What is being asked: Note how many lines hold the string "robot" and give that number without any other words.
__________________________________________________
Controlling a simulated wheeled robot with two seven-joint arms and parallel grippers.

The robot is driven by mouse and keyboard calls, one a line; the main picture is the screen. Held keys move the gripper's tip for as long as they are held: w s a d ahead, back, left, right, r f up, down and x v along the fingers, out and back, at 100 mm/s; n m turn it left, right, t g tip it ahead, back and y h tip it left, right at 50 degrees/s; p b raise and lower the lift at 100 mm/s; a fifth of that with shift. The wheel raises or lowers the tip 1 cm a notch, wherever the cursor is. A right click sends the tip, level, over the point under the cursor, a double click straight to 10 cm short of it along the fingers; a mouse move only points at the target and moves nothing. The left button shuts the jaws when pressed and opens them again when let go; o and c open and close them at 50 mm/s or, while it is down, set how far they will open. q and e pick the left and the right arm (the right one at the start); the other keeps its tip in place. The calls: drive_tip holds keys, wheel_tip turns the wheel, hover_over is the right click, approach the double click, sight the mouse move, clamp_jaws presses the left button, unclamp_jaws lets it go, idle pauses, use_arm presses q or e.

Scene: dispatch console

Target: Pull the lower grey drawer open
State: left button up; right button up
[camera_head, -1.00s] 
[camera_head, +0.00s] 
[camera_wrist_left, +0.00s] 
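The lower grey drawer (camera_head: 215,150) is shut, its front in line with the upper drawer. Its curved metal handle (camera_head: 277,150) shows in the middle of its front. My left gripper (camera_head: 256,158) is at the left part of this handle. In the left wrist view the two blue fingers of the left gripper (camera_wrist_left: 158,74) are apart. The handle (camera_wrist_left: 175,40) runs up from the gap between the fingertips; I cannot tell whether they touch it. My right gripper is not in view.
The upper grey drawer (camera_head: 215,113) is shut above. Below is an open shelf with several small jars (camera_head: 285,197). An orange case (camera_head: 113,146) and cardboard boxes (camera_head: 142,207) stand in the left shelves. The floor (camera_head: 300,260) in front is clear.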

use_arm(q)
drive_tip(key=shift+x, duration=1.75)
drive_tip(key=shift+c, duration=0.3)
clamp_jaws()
__________________________________________________
Task output: 2